"Moderation" is reckless

Submitted by martin on 1 February, 2011 - 11:47

The unspoken assumption by union and Labour Party leaders, that the Tory/ Lib-Dem cuts are inevitable and can only be alleviated by negotiating voluntary redundancies and used as grist for electoral agitation, is being proved reckless.

Evidence is mounting that the cuts will bring not only their obvious immediate damage, but also some degree or another of "double-dip" downturn in the whole economy.

The crisis of September 2008 came from overaccumulation of debt. An intricate network in which one capitalist borrowed from another, who borrowed from yet another, and then yet another, with households and industrial or commercial capital as the first borrowers in the chain, eventually toppled, as doubt about whether debts could or would be repaid flooded through the system.

Governments limited the collapse by taking over or guaranteeing key debts of the major banks. Governments command greater confidence as repayers of debt, but not unlimited confidence. Thus, now, the crisis of the debts of Greece and Ireland, and soon of Portugal, Spain, and Italy.

To pay down the debts, even governments need expanded income. That is unavailable without an expansion of industrial and commercial investment and of household consumption.

The theory of the Tory/ Lib-Dem cuts is that by limiting the expansion of government debt they will limit interest rates and the "crowding-out" of industrial and commercial borrowing by government borrowing, and thus clear the way for private capital to expand.

Even on the most mainstream of economic assumptions, this argument depends on those desired effects outweighing the depressive influence of reduced market demand from workers who have lost their jobs and capitalists who have lost their public-sector contracts.

The statistics of the decline of output in October-December 2010 suggest that the depressive influences are weightier. And that is before any economic shocks.

Such shocks are likely. Portugal, Spain, Italy, Ireland, and Greece will probably not get through the next year or so without further crises caused by doubt about their ability to cover debt. Across the rich capitalist world, the unsustainable household debt levels of 2007-8 still prevail, and are unlikely to improve soon.

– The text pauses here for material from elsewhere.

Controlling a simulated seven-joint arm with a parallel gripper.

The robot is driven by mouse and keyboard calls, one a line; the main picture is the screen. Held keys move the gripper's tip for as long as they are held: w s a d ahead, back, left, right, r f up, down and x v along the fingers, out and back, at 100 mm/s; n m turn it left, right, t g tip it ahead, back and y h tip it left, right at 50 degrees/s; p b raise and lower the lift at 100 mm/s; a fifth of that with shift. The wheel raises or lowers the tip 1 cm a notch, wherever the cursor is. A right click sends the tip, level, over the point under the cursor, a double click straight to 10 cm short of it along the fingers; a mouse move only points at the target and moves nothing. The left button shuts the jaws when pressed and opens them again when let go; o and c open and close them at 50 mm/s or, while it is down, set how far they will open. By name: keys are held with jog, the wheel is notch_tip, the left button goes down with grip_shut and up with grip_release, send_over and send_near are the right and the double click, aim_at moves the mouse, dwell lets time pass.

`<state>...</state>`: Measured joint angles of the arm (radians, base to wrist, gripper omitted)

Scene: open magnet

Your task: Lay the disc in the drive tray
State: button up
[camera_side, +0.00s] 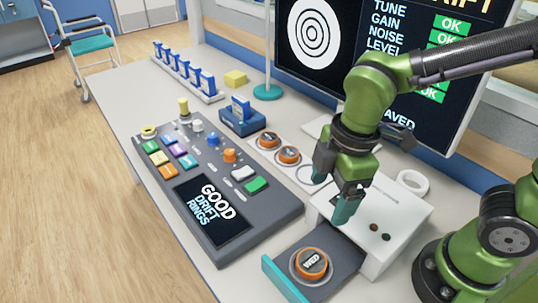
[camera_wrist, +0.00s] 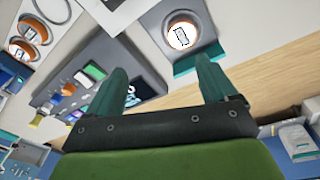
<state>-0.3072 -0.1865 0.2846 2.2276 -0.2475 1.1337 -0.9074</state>
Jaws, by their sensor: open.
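An orange-rimmed disc marked WED (camera_side: 311,264) lies flat in the round recess of the drive tray (camera_side: 342,262). The tray has a teal front and sticks out of the white drive box (camera_side: 404,214). The disc also shows in the wrist view (camera_wrist: 182,36), beyond the fingers, with the tray's teal front (camera_wrist: 186,69) near it. My gripper (camera_side: 335,185) is open and empty, above the drive box, with its teal fingers pointing down. In the wrist view my gripper (camera_wrist: 160,75) has its fingers wide apart and nothing between them.
Two more orange discs (camera_side: 268,140) (camera_side: 289,156) sit on a white holder beside an empty ring place. A grey console (camera_side: 225,175) with buttons and a screen stands left of the drive. A monitor (camera_side: 400,60) stands behind.

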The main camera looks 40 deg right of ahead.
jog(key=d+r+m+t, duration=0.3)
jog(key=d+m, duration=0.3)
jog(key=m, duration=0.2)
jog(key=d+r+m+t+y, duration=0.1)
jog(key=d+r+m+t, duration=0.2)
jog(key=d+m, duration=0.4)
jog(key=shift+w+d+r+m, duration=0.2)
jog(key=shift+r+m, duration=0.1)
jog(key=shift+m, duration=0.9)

Not to fight to stop the cuts now is recklessly to accept the probable devastation of a whole generation by prolonged economic depression.

Comments

Submitted by stuartjordan on Tue, 01/02/2011 - 12:21

As I understand it, the underlying problem is that crises come about because capitalism generates overaccumulations of capital - stores of capital in various forms (fixed capital, money, labour power) which cannot find any decent investment opportunities and realise a profit.

The main reason for this is in the nature of the capitalist production process fixed capital (C) and variable capital (V) goes in one end and C+V+surplus value comes out the other end. This means that the consumers only have the money equivalent of C+V while the products available on the market equal C+V+S. To use the Keynesian term, there is a lack of effective demand. To get around this problem capitalism needs to constantly find ways to develop new markets to bridge this gap.

The system of credit is a one way of doing this. Banks create credit money which represents nothing but the promise of future labour. We are indebted to our future selves. Since the 1970s the expansion of personal credit, in the form of mortgages and credit cards has made up for a stagnation in wages and has created the effective demand so the bosses could continue to make their profit. This system driven by credit ultimately falters when speculators stop believing in it.

Beneath the surface problem of a credit crunch lies the structural problem that surplus value is owned entirely by the boss class. It is the enormous inequality between rich and poor which lies at the heart of capitalist crises and only a massive redistribution of wealth could redress the balance. Ultimately this entails the abolition of capitalist class relations.

Submitted by martin on Fri, 25/02/2011 - 10:21

Whatever crises are due to, it is certainly not C+V being less than C+V+S. The "effective demand" for "C+S", so to speak, is provided by capitalists, the effective demand for "V" by workers.

Sorry, Stuart, what you have written is completely wrong. Not just a misunderstanding, or only part of the truth, but completely, entirely, 100% wrong.

If capitalists neither invest in new means of production, nor blow their profits on luxury goods, then of course there will be a deficiency of effective demand. But that is another way of saying, if there's a crisis, there's a crisis. It is not a "theory" of crisis.

Tom, sorry, your stuff is wrong, too. All crises involve a shortage of effective aggregate demand.

It is commonly written that Marx had "three theories of crisis". As far as I can see, this story just arises from would-be Marxist academics wanting a simple story to tell students who they thought wouldn't actually read Marx and see that those academics were pompous nitwits. Good for exam papers (to be marked by the said pompous nitwits) on "what are Marxist theories of crisis", perhaps, but nothing else.